PROBLEM REQUIREMENTS
Go to the line containing "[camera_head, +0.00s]" below; retype it and all following lines exactly, and leave out the pictures.

--- BEGIN ---

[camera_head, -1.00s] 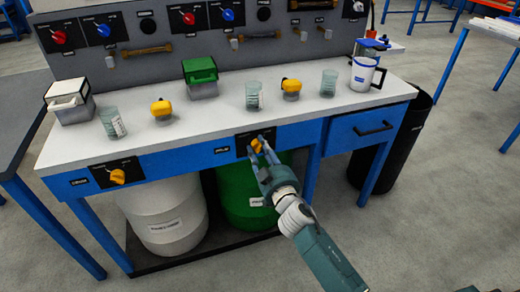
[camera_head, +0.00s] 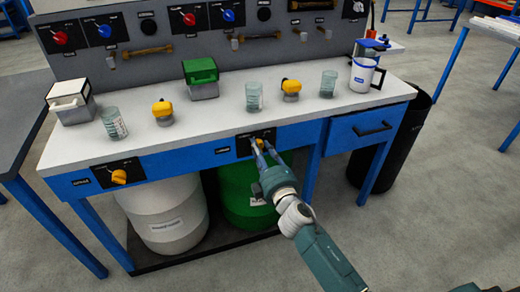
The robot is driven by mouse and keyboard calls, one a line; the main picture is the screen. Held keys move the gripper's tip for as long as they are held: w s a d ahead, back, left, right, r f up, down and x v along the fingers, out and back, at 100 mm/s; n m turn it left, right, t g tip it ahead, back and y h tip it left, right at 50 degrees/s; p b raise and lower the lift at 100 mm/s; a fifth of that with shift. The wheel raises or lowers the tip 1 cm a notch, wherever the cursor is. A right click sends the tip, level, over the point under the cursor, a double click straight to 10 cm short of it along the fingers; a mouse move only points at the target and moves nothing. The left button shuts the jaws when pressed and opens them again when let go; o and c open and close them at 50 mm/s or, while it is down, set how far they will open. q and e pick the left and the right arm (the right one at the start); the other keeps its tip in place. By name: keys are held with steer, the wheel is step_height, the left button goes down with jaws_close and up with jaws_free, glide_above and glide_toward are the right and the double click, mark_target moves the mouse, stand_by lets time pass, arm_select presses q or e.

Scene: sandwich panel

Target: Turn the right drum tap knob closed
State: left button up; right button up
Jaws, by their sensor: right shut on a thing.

--- END ---

FULL ANSWER
[camera_head, +0.00s] 
The robot is driven by mouse and keyboard calls, one a line; the main picture is the screen. Held keys move the gripper's tip for as long as they are held: w s a d ahead, back, left, right, r f up, down and x v along the fingers, out and back, at 100 mm/s; n m turn it left, right, t g tip it ahead, back and y h tip it left, right at 50 degrees/s; p b raise and lower the lift at 100 mm/s; a fifth of that with shift. The wheel raises or lowers the tip 1 cm a notch, wherever the cursor is. A right click sends the tip, level, over the point under the cursor, a double click straight to 10 cm short of it along the fingers; a mouse move only points at the target and moves nothing. The left button shuts the jaws when pressed and opens them again when let go; o and c open and close them at 50 mm/s or, while it is down, set how far they will open. q and e pick the left and the right arm (the right one at the start); the other keeps its tip in place. By name: keys are held with steer, the wheel is step_height, the left button goes down with jaws_close and up with jaws_free, glide_above and glide_toward are the right and the double click, mark_target moves the mouse, stand_by lets time pass, arm_select presses q or e.

Scene: sandwich panel

Target: Turn the right drum tap knob closed
State: left button up; right button up
Jaws, by their sensor: right shut on a thing.

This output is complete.